La publication des patrimoines, ou la mort du politique

par Louis
mardi 23 avril 2013

En prévoyant de publier les déclarations de patrimoine des élus, le gouvernement obéit à une autre logique que celle de la transparence et de la lutte contre la fraude. Il s'inscrit dans le rapport de suspicion constante des citoyens vis-à-vis du politique qui caractérise nos sociétés modernes, rapport qui est au coeur de la crise de la démocratie.

Dévoiler publiquement son patrimoine deviendra une obligation pour l'ensemble des élus. C'est ce que prévoit la réforme préparée pour "moraliser la vie politique", parmi l'heureux durcissement des sanctions envers les fraudeurs et la création d'une Haute Autorité pour améliorer le repérage de ces derniers. On ne peut évidemment que se réjouir d'une plus grande fermeté envers la fraude, à plus forte raison envers les élus, représentants de la Nation.


Mais le fait de rendre publiques les déclarations de revenus et de patrimoine semble dépasser cette volonté de combattre plus efficacement les fraudes. Car pareille lutte ne peut être menée que par des organismes compétents, et certainement pas par le citoyen lambda alors tenté par le voyeurisme. Mieux déceler les fraudes passe donc davantage par l'augmentation des moyens humains et matériels -augmentation nécessaire- qui sont alloués à ces organismes, comme la Commission pour la transparence financière de la vie politique (CTFVP) qui est chargée de contrôler les déclarations de plus de 6000 personnalités politiques, que par le libre accès à ces mêmes déclarations.

En prévoyant de les rendre publiques, le gouvernement obéit donc à une autre logique que celle de la transparence et de la lutte contre la fraude. Car enfin, l'hypothétique exigence des citoyens d'avoir accès aux déclarations de revenus et de patrimoine de leurs élus s'inscrit dans un processus de défiance vis-à-vis des politiques qui est observable en France depuis des dizaines d'années, mais également dans d'autres pays d'Europe. Un tel sentiment n'est pas nouveau, mais il se renforce : un sondage mené par le Nouvel Observateur indique ainsi que 70% des Français ne croient pas en l'honnêteté des politiques, soit 4 points de plus qu'en 2011. Et que dire de l'abstention croissante aux élections et du renforcement des votes contestataires ?

Au delà de la manifestation du caractère d'instantanéité toujours plus fort des mesures proposées par les responsables politiques, et qui montre bien que l'action de nos représentants est de plus en plus déconnectée de tout projet d'ensemble, l'idée de rendre visible par tous les déclarations de revenu et de patrimoine de nos élus est le symbole d'une profonde et inquiétante crise du politique. L'action publique se réduit toujours davantage à un rôle de gestion.
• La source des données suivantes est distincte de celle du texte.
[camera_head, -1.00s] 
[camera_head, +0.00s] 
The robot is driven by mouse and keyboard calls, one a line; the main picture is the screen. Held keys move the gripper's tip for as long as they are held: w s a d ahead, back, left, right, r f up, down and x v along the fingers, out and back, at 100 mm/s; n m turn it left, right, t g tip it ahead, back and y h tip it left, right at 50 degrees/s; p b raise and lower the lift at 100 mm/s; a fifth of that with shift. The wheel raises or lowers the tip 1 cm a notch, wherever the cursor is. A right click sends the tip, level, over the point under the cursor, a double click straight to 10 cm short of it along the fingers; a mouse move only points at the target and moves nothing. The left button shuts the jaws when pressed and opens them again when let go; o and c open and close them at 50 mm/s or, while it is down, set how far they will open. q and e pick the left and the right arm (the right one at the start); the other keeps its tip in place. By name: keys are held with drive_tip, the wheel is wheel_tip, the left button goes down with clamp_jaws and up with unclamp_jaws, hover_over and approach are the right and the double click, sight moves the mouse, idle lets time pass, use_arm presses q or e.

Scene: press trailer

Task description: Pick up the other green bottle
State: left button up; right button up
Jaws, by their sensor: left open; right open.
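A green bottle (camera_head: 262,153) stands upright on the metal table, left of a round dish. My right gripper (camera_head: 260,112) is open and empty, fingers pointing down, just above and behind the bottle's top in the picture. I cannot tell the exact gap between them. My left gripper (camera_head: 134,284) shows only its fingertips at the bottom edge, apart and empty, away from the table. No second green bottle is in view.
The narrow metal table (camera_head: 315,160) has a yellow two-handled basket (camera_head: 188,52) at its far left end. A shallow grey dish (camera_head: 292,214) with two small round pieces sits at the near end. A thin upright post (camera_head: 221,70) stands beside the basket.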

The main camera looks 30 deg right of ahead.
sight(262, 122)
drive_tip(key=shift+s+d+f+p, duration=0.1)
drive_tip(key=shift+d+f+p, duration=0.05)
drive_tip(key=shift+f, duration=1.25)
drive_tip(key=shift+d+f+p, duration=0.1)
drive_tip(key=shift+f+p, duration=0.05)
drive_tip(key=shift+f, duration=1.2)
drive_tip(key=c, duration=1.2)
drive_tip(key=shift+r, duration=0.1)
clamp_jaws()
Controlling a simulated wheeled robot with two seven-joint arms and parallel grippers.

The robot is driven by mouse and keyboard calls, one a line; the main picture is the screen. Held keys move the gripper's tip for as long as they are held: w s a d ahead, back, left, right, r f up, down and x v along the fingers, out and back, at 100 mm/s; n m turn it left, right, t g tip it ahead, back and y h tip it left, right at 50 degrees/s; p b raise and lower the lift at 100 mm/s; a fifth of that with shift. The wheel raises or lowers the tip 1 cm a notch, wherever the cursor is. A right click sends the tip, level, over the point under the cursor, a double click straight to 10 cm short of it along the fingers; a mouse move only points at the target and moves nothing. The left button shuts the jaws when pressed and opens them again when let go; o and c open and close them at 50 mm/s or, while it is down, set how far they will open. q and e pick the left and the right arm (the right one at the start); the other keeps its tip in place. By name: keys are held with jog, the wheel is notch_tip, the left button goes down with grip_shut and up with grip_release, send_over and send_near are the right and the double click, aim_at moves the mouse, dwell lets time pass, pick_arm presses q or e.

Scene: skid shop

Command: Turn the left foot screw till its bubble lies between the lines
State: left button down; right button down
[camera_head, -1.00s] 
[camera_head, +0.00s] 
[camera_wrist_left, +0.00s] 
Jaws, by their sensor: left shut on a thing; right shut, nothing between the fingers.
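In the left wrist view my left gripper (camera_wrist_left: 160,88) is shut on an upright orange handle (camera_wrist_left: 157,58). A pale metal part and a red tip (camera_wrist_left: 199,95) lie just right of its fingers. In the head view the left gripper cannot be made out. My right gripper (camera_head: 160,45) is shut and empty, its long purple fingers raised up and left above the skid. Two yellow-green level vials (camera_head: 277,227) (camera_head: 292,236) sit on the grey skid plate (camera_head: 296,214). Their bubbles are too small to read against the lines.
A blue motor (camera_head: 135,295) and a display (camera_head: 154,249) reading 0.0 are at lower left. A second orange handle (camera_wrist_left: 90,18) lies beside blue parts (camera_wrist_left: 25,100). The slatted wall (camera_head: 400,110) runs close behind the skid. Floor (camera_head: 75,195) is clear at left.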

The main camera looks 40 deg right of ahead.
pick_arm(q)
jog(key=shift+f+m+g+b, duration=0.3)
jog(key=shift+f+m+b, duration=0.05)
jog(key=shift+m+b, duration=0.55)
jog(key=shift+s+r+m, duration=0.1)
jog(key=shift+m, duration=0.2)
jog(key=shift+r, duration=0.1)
Gestion économique d'abord, par le souci apparemment prioritaire du maintien ou du rétablissement des grands équilibres qui désomais s'auto-justifient (emploi, comerce extérieur, inflation, croissance). Mais gestion sociale également, incarnée dans l'évitement de tout conflit, dans la peur des réformes trop coûteuses électoralement et dans le caractère d'instantanéité des mesures que l'on nous propose, c'est-à-dire cédant aux exigences de l'instant et non pas inscrites dans une vision de long terme. Ce rôle de gestionnaire, s'il est bien sûr indispensable, ne peut suffire à définir le politique : celui-ci doit être le porteur d'un projet, le dépositaire d'une volonté collective, l'initiateur d'une impulsion dans la société. C'est bien cette crise du politique que traduit ce sentiment de défiance croissant des citoyens vis-à-vis des responsables publics et que révèle l'idée de publier les déclarations de revenu et de patrimoine de ces derniers.

Car enfin, la relation que nous entretenons avec nos élus ne doit pas être caractérisée par une suspicion diffuse, une méfiance sous-jacente, mais par une adhésion ou à l'inverse une opposition aux idées dont ils devraient se faire les porteurs. Si une transparence doit être renforcée, c'est donc bien davantage celle qui porte sur les modalités, les finalités et la cohérence d'ensemble de l'action publique, sur la présence d'un projet propre à remettre au premier plan la dimension noble du mot "politique", celui de la lutte et du débat d'idées.